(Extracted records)
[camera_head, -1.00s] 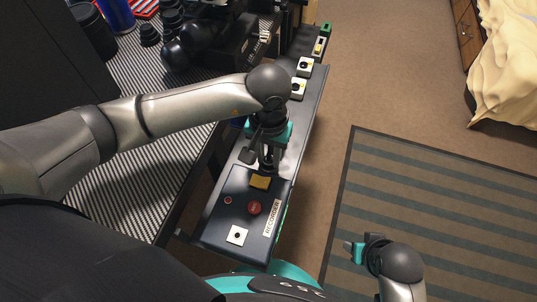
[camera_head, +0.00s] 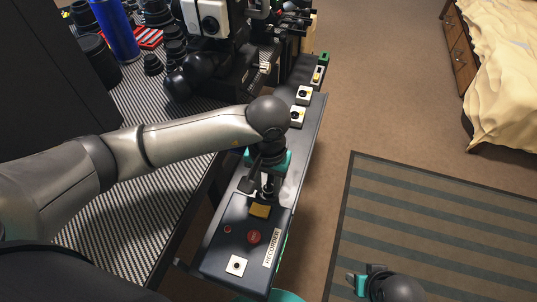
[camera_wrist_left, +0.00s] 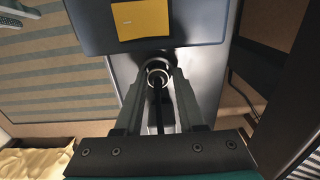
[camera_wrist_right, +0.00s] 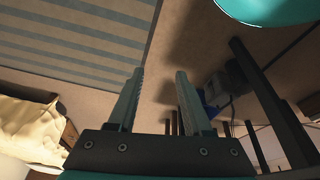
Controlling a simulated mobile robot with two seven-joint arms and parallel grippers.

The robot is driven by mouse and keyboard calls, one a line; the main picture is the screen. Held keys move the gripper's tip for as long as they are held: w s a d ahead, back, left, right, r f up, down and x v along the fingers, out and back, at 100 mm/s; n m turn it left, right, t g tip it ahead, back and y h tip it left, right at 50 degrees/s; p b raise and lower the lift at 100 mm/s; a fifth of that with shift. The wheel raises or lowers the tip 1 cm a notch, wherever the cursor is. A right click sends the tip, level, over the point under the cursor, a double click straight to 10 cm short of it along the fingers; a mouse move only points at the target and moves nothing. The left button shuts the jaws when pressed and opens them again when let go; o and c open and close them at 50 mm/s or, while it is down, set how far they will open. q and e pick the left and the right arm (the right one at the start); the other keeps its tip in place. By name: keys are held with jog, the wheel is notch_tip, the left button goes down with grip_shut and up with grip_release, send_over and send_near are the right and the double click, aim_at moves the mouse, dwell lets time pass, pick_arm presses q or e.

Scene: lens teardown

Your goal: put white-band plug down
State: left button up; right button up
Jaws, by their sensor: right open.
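My left gripper (camera_head: 267,190) points down over the long grey strip (camera_head: 301,150), just beyond the dark RECORDER box (camera_head: 225,256). In the left wrist view its two fingers (camera_wrist_left: 159,76) close on both sides of a dark plug with a pale ring (camera_wrist_left: 157,78), the white-band plug. A thin dark cable or stem runs from the ring between the fingers. The plug's lower end is hidden, so I cannot tell if it touches the strip. My right gripper (camera_wrist_right: 160,75) is open and empty, above the floor; it also shows at the bottom of the head view (camera_head: 362,284).
The box carries a yellow patch (camera_head: 260,210), a red button (camera_head: 254,237) and a white socket plate (camera_head: 236,266). White socket plates (camera_head: 298,116) sit farther along the strip. A striped bench (camera_head: 90,205) with black lens parts (camera_head: 190,79) lies left. Floor and rug (camera_head: 430,220) are clear.

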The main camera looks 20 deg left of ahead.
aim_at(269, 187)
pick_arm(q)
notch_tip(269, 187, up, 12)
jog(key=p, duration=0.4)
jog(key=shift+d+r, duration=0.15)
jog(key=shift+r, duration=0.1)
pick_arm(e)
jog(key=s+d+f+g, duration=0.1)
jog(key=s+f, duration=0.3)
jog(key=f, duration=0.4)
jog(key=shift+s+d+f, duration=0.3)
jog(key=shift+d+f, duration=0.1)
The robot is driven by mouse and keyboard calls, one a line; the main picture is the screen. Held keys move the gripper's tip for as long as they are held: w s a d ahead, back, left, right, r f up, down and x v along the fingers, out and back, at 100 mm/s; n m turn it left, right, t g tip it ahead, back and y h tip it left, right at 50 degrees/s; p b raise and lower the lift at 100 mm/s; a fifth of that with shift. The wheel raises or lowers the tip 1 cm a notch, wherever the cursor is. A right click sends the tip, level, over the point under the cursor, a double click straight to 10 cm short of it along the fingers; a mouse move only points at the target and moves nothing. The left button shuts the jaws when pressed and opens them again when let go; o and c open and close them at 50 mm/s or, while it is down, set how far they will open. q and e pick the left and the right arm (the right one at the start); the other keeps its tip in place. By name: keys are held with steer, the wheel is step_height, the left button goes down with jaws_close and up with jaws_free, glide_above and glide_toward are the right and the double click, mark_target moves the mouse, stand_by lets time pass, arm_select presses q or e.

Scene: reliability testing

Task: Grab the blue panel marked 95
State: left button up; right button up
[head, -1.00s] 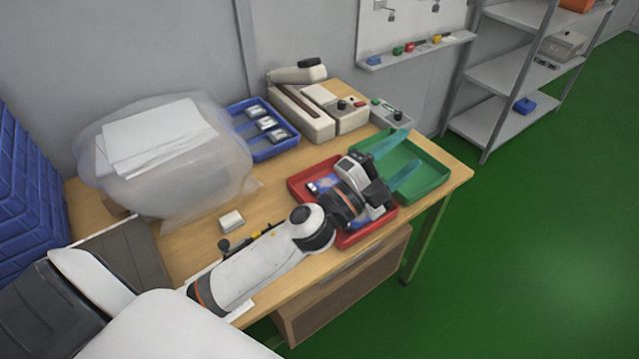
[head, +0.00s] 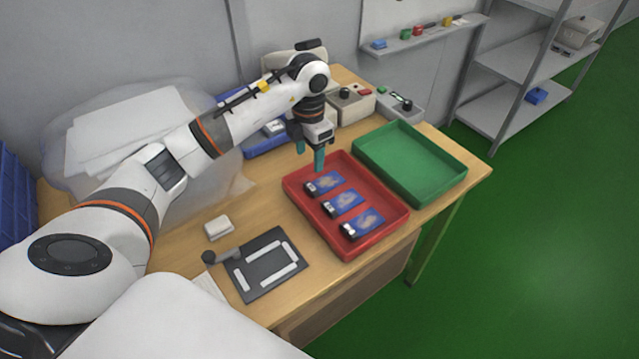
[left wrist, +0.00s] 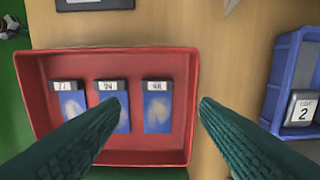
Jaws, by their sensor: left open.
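Three blue panels with dark, white-labelled ends lie in a row in the red tray (head: 372,246). In the head view they are the back panel (head: 326,183), the middle panel (head: 345,202) and the front panel (head: 366,222). In the left wrist view they show as the left panel (left wrist: 72,104), middle panel (left wrist: 122,114) and right panel (left wrist: 157,112). The labels are too blurred to read surely, so I cannot tell which is 95. My left gripper (head: 311,158) is open and empty above the tray's back-left edge. My right gripper is not in view.
An empty green tray (head: 440,185) stands right of the red one. A blue bin (left wrist: 291,75) holding labelled items is behind my left gripper. A dark board (head: 266,266) and a small white block (head: 219,228) lie at the table's front left.

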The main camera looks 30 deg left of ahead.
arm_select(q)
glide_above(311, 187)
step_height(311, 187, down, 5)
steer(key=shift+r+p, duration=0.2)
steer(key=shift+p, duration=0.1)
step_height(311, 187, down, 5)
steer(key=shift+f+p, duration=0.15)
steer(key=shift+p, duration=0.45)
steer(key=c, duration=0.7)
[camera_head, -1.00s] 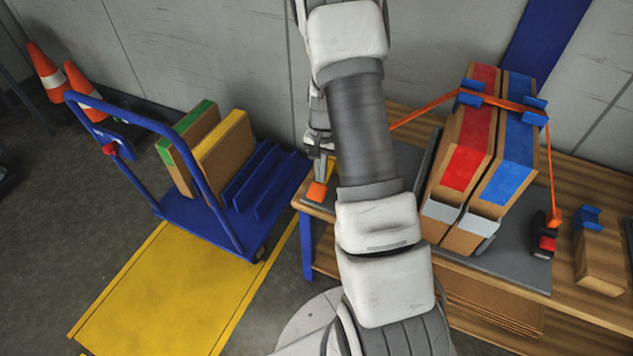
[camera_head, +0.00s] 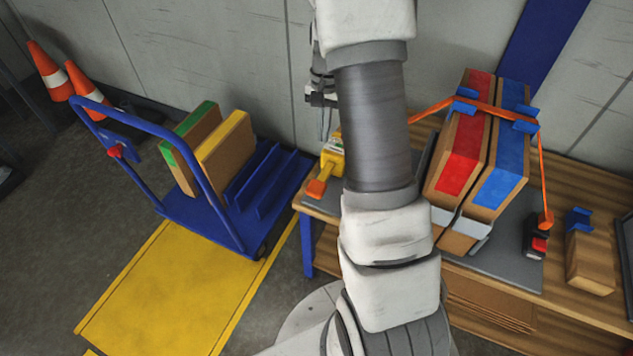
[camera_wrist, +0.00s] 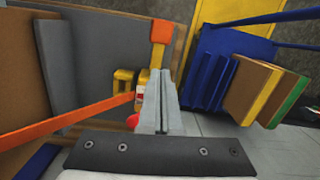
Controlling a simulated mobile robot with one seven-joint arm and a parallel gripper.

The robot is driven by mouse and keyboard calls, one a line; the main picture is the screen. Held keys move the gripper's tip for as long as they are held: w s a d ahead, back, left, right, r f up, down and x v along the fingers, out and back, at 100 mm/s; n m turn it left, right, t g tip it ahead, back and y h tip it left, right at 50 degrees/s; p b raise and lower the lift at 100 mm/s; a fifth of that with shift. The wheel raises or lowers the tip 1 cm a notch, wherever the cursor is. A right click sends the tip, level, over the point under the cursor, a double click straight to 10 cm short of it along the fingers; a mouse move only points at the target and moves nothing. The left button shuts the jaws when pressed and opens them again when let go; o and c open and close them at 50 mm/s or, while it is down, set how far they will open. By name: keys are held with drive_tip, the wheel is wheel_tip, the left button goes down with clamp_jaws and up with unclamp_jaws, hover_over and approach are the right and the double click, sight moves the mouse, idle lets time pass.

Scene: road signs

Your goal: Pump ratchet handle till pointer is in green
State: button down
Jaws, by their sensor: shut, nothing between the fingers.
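The ratchet (camera_head: 332,152) has a yellow body at the left end of the bench, with an orange handle (camera_head: 317,188) tipped toward the front edge. In the wrist view the orange-tipped handle (camera_wrist: 161,32) points to the top of the picture, and the yellow body (camera_wrist: 125,78) is partly behind my fingers. My gripper (camera_head: 324,130) is above the ratchet, apart from the handle grip as far as I can see. In the wrist view my gripper (camera_wrist: 160,85) is shut and empty. The pointer and green zone cannot be made out.
An orange strap (camera_head: 432,108) runs from behind my arm over a red-striped box (camera_head: 463,150) and a blue-striped box (camera_head: 505,160). A blue cart (camera_head: 205,220) with two panels stands left of the bench. A red ball (camera_wrist: 132,121) shows beside my fingers.

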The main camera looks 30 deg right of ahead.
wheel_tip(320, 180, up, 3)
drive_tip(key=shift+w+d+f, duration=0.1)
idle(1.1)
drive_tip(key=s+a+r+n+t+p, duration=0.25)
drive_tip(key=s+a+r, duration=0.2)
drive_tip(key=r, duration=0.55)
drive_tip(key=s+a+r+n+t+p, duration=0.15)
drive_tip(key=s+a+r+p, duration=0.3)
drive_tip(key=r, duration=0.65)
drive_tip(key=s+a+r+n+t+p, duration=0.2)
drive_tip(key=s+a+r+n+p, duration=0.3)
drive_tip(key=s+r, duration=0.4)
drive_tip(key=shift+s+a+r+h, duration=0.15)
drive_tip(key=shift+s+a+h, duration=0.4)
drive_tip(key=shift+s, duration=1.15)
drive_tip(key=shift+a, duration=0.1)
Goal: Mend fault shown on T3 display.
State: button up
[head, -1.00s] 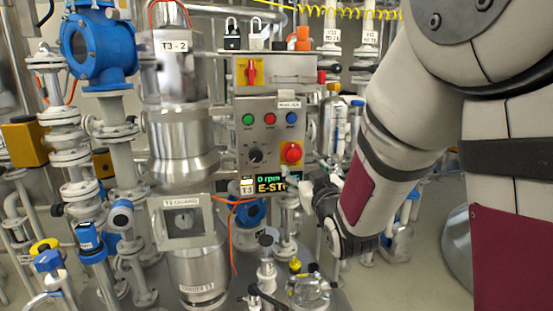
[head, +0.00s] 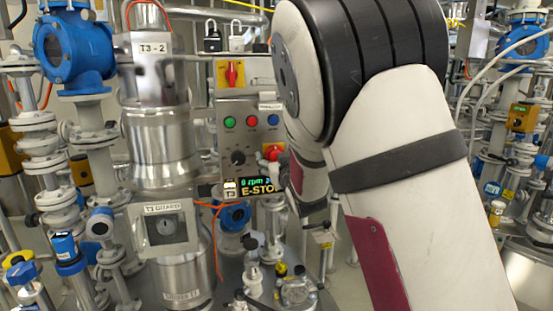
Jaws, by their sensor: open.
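The T3 display (head: 258,190) hangs below the control box, with a T3 label at its left. It reads "0 rpm" in green and "E-STO" in yellow; my arm cuts off its right end. The grey control box (head: 224,140) carries green (head: 230,121), red (head: 252,120) and blue (head: 273,119) buttons and a black rotary knob (head: 238,157). A red emergency-stop button (head: 272,150) on yellow sits at its lower right, right beside my arm in the picture. A red-and-yellow switch (head: 231,73) is above. My gripper is hidden behind my arm.
The steel T3 vessel (head: 160,150) with its T3 guard window (head: 165,226) stands left of the box. Blue valves (head: 75,48) and pipework crowd the left. Black (head: 212,40) and white (head: 236,40) padlocks hang above. More pipework (head: 520,120) fills the right.

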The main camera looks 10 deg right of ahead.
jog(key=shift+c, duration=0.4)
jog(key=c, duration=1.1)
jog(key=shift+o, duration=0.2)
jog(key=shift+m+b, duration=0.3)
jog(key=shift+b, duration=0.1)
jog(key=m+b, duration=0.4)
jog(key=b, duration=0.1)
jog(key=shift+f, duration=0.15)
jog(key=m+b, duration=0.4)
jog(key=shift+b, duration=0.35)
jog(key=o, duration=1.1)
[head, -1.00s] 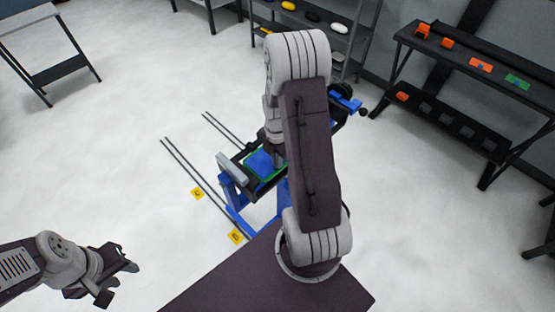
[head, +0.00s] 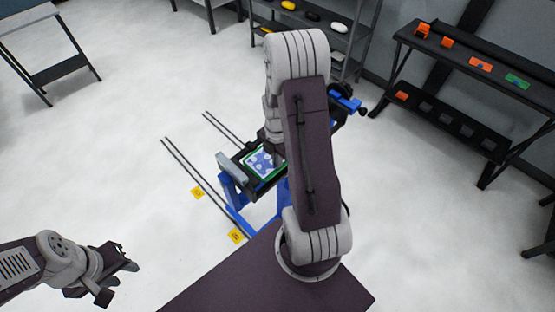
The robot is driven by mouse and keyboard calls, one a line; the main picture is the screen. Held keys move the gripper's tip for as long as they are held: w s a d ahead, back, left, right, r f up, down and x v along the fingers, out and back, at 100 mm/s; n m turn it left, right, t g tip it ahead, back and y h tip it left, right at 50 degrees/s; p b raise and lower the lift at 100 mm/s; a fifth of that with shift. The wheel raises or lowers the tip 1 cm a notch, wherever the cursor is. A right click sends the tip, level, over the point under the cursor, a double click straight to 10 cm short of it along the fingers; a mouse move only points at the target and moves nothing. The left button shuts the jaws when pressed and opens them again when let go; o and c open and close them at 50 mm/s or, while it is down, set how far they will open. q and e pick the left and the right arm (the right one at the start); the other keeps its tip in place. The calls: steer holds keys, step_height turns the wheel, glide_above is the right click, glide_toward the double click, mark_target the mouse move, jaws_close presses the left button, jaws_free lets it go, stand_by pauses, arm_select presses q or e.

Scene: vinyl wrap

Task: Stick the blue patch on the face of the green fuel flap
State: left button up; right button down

STATED TASK: Determine the number of lines in these entries that contain the word "Scene", and write only that number.

WORKED SOLUTION: 4